[Written request] Each line from the line with "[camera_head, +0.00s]" to the line with "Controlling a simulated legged", inclusive, is to be repeated exactly; no other line and no picture belongs in the copy.

[Task inputs]
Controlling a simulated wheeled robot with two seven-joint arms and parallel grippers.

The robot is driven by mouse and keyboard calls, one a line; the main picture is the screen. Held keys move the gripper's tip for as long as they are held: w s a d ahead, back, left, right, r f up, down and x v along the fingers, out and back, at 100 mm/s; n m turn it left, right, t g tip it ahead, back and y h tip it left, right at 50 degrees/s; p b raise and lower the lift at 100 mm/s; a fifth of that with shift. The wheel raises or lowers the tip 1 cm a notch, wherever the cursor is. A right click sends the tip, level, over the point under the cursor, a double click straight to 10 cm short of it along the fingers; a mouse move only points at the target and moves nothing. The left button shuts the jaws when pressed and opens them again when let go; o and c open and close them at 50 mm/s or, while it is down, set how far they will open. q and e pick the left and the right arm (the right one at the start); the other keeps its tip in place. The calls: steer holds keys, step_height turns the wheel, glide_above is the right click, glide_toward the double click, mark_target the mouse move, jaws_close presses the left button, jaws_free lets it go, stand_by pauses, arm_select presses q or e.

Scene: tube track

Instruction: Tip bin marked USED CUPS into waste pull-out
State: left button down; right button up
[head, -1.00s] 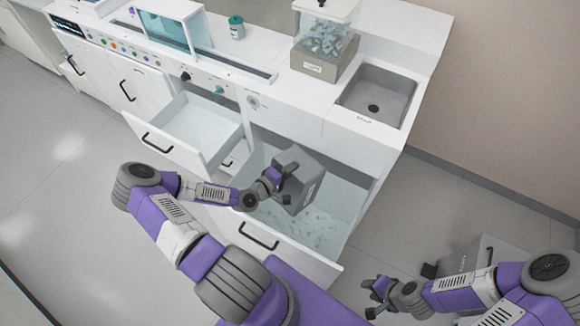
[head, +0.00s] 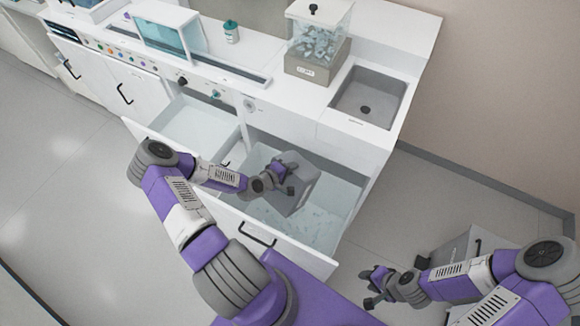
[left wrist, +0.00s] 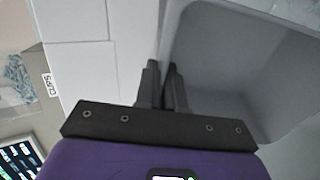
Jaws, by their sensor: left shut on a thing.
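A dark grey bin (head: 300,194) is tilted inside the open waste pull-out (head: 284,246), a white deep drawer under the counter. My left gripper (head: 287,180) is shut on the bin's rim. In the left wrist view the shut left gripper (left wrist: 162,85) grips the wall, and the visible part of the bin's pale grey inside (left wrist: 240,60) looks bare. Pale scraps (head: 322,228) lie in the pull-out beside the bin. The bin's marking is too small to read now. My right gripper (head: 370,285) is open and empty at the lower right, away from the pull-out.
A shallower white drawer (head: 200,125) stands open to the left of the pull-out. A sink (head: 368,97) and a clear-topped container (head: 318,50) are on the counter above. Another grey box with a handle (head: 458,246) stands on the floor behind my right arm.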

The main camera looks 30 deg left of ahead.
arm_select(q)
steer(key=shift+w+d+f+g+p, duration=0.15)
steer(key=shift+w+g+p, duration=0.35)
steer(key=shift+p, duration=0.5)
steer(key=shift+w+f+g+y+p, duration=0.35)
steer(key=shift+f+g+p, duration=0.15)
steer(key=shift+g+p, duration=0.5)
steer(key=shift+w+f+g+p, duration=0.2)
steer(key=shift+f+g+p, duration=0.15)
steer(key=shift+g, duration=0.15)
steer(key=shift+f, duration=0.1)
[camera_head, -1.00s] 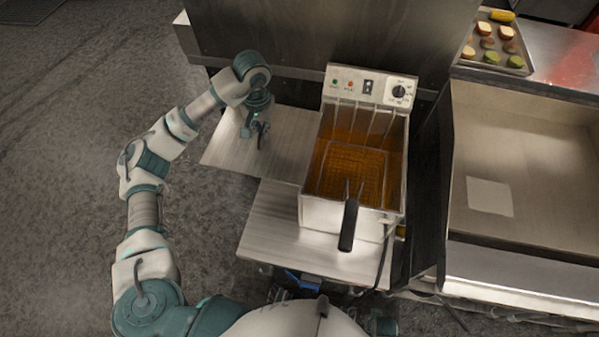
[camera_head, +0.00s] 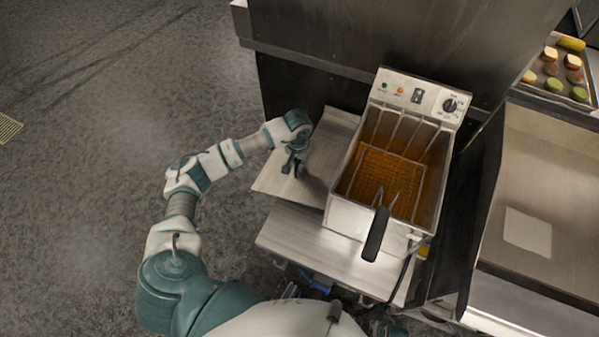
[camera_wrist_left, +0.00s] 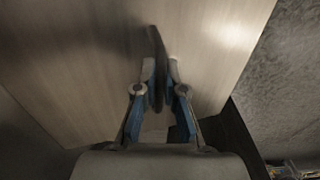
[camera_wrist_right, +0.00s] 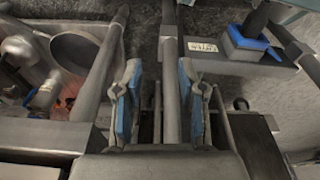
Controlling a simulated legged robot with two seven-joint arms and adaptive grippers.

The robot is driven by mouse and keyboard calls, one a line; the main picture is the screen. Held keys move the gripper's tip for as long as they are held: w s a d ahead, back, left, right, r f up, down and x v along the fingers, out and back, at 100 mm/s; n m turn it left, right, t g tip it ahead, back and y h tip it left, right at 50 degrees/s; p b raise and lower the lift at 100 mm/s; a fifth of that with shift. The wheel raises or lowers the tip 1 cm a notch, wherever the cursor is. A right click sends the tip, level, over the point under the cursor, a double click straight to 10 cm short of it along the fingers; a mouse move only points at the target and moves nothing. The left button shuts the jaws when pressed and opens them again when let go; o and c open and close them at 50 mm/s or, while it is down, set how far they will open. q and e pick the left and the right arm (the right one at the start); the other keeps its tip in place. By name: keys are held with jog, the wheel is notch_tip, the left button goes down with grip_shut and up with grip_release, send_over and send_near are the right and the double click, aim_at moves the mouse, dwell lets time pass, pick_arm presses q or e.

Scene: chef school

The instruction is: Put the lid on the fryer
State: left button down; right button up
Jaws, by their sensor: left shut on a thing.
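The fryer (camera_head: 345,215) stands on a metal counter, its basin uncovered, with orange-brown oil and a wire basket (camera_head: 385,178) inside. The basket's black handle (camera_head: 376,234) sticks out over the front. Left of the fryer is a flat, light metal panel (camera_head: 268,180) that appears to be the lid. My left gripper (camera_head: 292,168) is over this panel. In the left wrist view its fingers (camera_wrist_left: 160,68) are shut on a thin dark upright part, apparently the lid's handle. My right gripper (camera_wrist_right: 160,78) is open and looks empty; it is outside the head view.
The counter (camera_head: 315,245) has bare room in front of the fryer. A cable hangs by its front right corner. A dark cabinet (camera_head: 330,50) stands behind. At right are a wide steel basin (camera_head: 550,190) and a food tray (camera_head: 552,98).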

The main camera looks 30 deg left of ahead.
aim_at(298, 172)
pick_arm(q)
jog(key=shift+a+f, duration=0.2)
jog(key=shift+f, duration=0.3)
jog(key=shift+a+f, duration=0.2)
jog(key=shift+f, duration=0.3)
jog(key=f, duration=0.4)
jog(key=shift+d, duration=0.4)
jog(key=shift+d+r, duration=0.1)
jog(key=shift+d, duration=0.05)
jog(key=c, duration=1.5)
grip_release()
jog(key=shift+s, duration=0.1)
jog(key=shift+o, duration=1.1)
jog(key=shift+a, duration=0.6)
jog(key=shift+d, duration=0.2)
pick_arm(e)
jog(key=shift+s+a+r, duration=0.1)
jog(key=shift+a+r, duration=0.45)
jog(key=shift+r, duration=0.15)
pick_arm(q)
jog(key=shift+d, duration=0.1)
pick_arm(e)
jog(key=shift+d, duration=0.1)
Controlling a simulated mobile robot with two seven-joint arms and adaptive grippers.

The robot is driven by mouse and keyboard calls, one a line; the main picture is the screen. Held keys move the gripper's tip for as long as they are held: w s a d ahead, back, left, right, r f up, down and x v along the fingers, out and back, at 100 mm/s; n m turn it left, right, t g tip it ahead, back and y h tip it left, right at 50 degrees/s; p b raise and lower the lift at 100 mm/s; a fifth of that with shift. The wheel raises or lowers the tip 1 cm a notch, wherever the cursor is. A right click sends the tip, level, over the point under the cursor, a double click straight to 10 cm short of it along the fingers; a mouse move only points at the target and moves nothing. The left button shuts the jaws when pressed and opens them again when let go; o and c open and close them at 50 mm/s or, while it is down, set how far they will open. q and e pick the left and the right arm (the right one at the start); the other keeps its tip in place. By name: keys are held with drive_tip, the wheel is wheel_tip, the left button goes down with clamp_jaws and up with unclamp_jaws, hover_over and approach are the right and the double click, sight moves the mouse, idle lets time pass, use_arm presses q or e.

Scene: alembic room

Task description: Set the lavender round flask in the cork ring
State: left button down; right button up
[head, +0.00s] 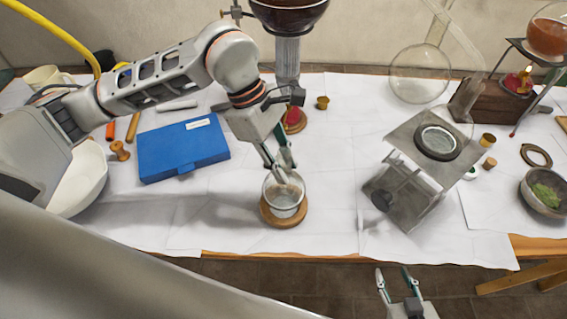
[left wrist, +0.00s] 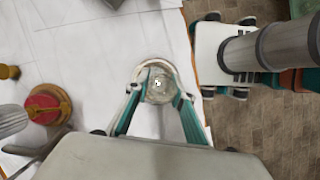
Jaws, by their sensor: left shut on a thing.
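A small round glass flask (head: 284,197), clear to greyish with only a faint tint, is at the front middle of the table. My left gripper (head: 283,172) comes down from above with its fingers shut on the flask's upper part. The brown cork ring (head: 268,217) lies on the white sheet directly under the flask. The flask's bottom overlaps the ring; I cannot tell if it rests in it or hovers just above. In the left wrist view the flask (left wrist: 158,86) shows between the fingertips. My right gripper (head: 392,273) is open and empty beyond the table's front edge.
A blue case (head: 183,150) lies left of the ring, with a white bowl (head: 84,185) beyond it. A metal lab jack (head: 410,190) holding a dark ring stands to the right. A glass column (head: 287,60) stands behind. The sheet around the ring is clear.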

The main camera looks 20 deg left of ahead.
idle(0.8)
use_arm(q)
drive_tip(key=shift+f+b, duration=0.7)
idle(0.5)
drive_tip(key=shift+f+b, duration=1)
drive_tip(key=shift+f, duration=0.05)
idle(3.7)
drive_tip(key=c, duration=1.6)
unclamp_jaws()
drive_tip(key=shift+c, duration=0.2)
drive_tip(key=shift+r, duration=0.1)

[Output of the task]
[camera_head, +0.00s] 
[camera_wrist_left, +0.00s] 
[camera_wrist_right, +0.00s] 
Controlling a simulated legged robot with two seven-joint arms and adaptive grippers.

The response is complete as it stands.